My chosen strategy was to run through all the questions once skipping any question that I couldn’t answer immediately and marking those that I wanted to check fully afterwards. I estimate that I answered around 60% of the questions on this first run.
On my second run I went over ever question closely making sure that all questions were answered and marked if I had even the smallest doubt in my mind. By the time I got the end of my second run I was fairly confident about at least 70% of my answers
On my third run, with around 30 minutes left, I went over every question that I had marked to cross check against Google Analytics itself and the other resources I had at my fingertips. As mentioned above, a lot of questions are not directly answerable via these resources; many required both some common sense and experience but it was good to check specifics at this stage.

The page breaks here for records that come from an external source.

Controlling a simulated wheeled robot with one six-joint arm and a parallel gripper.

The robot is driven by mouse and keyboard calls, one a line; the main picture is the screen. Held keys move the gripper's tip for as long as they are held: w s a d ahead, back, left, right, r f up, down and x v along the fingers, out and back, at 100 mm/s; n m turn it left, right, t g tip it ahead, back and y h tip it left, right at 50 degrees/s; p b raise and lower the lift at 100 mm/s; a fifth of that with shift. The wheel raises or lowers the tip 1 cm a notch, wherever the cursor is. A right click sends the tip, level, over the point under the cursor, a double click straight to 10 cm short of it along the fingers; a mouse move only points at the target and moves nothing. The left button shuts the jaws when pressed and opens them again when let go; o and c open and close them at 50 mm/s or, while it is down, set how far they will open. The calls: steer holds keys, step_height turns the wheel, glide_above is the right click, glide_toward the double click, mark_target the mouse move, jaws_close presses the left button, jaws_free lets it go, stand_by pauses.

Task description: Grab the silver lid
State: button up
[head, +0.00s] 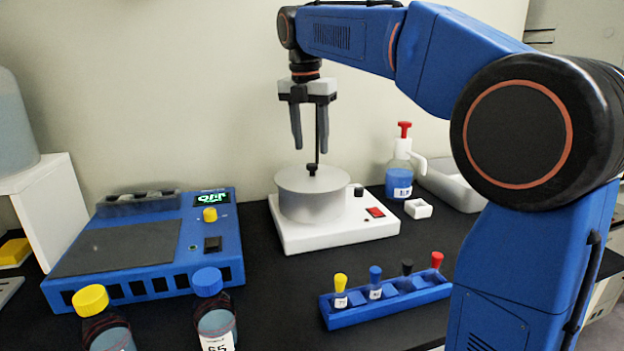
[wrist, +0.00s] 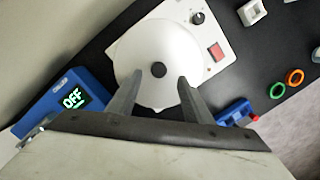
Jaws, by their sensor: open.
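The silver lid (head: 311,181) is a round, pale disc with a small black knob at its middle. It sits on top of the silver cylinder of the white freeze dryer base (head: 330,236). In the wrist view the lid (wrist: 150,45) shows from above, with the black knob (wrist: 158,69) near its centre. My gripper (head: 309,148) is above the lid, fingers pointing down, open and empty. In the wrist view the fingers of my gripper (wrist: 156,85) are spread, with the knob just beyond the gap between their tips. I see no contact with the knob.
A blue device with an OFF display (head: 150,245) stands at the left. Two capped bottles (head: 216,310) are in front of it. A blue rack (head: 385,298) with several coloured-cap vials is at the front right. A red-topped dispenser bottle (head: 401,170) stands behind right.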

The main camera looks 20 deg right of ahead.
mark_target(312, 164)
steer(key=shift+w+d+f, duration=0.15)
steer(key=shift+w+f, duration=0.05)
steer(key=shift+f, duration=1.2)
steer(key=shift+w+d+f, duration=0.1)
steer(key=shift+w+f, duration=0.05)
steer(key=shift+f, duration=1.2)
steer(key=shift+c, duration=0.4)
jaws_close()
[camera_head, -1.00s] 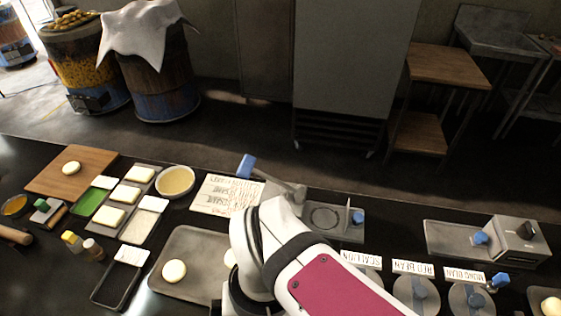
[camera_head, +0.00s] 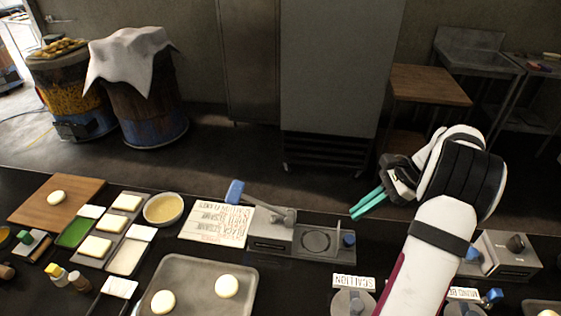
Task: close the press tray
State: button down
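The grey press (camera_head: 270,232) stands at the middle of the counter, with a blue-ended lever (camera_head: 235,190) reaching up to the left. Its flat tray (camera_head: 335,256) sticks out to the right, with a round mark on top and a blue knob (camera_head: 348,240) at its right end. My gripper (camera_head: 353,214) is above and beyond the knob in the picture, its teal fingers pointing down-left. It appears apart from the knob. The two fingers look close together, and I see nothing between them. The exact gap is unclear.
My arm crosses the right side and partly hides a second grey machine (camera_head: 512,262) and labelled lidded containers (camera_head: 352,301). Left of the press are a written sheet (camera_head: 218,222), a bowl (camera_head: 164,208) and a baking tray (camera_head: 186,268) with two pale rounds.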

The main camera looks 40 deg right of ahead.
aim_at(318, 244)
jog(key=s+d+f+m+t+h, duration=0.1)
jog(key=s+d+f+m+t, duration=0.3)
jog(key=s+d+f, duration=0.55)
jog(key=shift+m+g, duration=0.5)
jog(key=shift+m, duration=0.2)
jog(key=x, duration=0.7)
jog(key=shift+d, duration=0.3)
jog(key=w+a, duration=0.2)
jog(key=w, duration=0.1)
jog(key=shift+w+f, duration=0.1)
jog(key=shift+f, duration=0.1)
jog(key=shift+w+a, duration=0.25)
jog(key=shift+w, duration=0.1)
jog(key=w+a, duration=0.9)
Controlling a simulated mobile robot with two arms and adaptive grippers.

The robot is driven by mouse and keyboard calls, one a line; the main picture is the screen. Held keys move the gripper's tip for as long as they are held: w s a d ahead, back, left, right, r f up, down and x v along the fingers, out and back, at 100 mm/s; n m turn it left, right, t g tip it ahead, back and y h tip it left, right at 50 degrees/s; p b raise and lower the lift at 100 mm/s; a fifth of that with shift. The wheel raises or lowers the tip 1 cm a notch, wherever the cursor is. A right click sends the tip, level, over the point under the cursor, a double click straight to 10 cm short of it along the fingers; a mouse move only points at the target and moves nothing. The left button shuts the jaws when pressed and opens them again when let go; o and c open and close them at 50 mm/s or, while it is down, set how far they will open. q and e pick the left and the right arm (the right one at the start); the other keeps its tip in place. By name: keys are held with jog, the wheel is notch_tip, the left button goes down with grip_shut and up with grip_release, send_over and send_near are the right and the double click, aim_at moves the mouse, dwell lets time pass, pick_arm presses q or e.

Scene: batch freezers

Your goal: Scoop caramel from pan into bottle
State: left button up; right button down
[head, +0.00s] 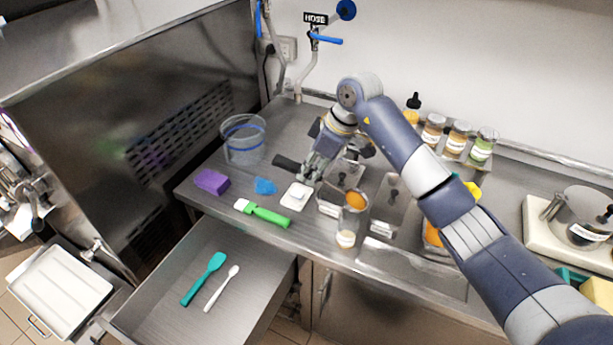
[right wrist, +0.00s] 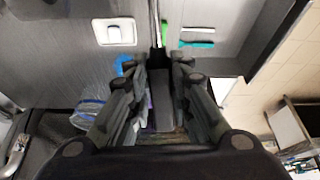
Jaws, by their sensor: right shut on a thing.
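My right gripper (head: 318,170) is over the counter behind the white scale-like block, shut on a dark handle (head: 287,162) that sticks out to its left. The right wrist view shows the dark handle (right wrist: 160,100) between the fingers; the tool's working end cannot be made out. A clear bottle-like container (head: 348,222) with a pale label stands at the counter's front edge. Orange shows at its top; I cannot tell whether it is inside or behind. Another orange patch (head: 432,235), perhaps caramel in a pan, is partly hidden by my right arm. My left gripper is out of view.
A purple sponge (head: 211,181), blue cloth (head: 265,186), green-handled brush (head: 263,213) and clear tub (head: 243,140) are at the left. An open drawer (head: 235,250) holds a teal spatula and white spoon. Labelled jars (head: 457,138) line the back.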

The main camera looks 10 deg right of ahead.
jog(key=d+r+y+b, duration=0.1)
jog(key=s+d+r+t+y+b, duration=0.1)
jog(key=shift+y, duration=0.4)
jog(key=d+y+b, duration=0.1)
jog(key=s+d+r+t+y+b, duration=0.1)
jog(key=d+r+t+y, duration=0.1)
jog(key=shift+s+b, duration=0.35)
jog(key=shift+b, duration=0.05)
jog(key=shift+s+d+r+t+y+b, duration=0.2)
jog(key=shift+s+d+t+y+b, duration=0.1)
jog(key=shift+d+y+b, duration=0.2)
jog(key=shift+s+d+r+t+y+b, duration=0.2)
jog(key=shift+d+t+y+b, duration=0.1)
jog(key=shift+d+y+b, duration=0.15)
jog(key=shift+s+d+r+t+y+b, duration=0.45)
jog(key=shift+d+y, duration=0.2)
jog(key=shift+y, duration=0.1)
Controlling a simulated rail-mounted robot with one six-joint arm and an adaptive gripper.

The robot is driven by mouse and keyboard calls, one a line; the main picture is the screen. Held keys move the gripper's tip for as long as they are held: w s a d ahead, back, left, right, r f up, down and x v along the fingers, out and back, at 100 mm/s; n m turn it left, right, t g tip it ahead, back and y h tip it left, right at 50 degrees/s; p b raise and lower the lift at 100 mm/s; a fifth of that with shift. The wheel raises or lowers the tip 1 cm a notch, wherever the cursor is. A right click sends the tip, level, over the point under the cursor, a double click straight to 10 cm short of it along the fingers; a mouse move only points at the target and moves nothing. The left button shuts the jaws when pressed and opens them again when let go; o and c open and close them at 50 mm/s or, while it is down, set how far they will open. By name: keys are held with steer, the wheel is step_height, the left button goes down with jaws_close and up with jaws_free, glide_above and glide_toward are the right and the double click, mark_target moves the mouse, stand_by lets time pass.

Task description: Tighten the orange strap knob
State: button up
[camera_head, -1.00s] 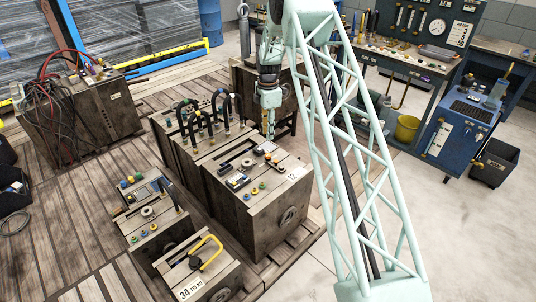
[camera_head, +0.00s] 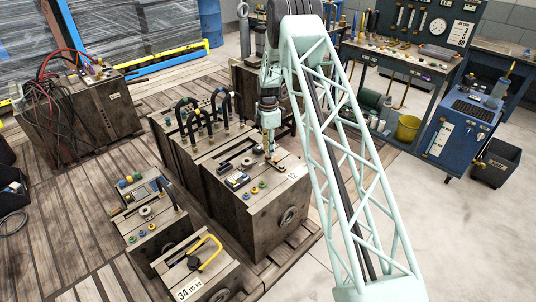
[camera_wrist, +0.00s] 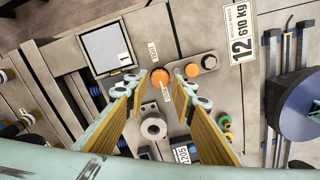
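In the wrist view, a round orange knob (camera_wrist: 160,77) sits on the top of the large mould block (camera_wrist: 190,25), with small white tags above and below it. A second orange knob (camera_wrist: 192,70) sits to its right on a grey oblong plate. I cannot tell from its looks which one is the strap knob. My gripper (camera_wrist: 157,82) is open and empty; its fingertips stand to either side of the first knob, apart from it, the right one close to the second knob. In the head view my gripper (camera_head: 270,152) points down at the block's top; the knobs are hidden or too small there.
A grey ring boss (camera_wrist: 153,126) stands just below the knob, and a square framed plate (camera_wrist: 107,47) lies to the upper left. Green and yellow fittings (camera_wrist: 224,131) are at lower right. In the head view, upright black hoses (camera_head: 205,110) rise left of my gripper.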

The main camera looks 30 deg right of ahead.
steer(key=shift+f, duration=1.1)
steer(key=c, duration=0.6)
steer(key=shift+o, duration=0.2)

Finally, with around 5 minutes left, I ran over every single question once more to make sure I hadn’t made any silly mistakes.
Clicking on the ‘finish test’ button is a tense moment. It is fairly hard to gauge exactly how well you have done and, although I was fairly confident, I did not relish the thought of having to tell the team that I had failed considering I spend so much of my time using Analytics.
Thankfully there was no need to worry as I managed to ace the test…
with 100%! All the hard work paid off nicely.
I hope that if you follow the step above you will be able to pass the test first time without too much trouble. Don’t be put off by people telling you the test is hard! It is but if you have some working experience and you study hard you’ll be fine!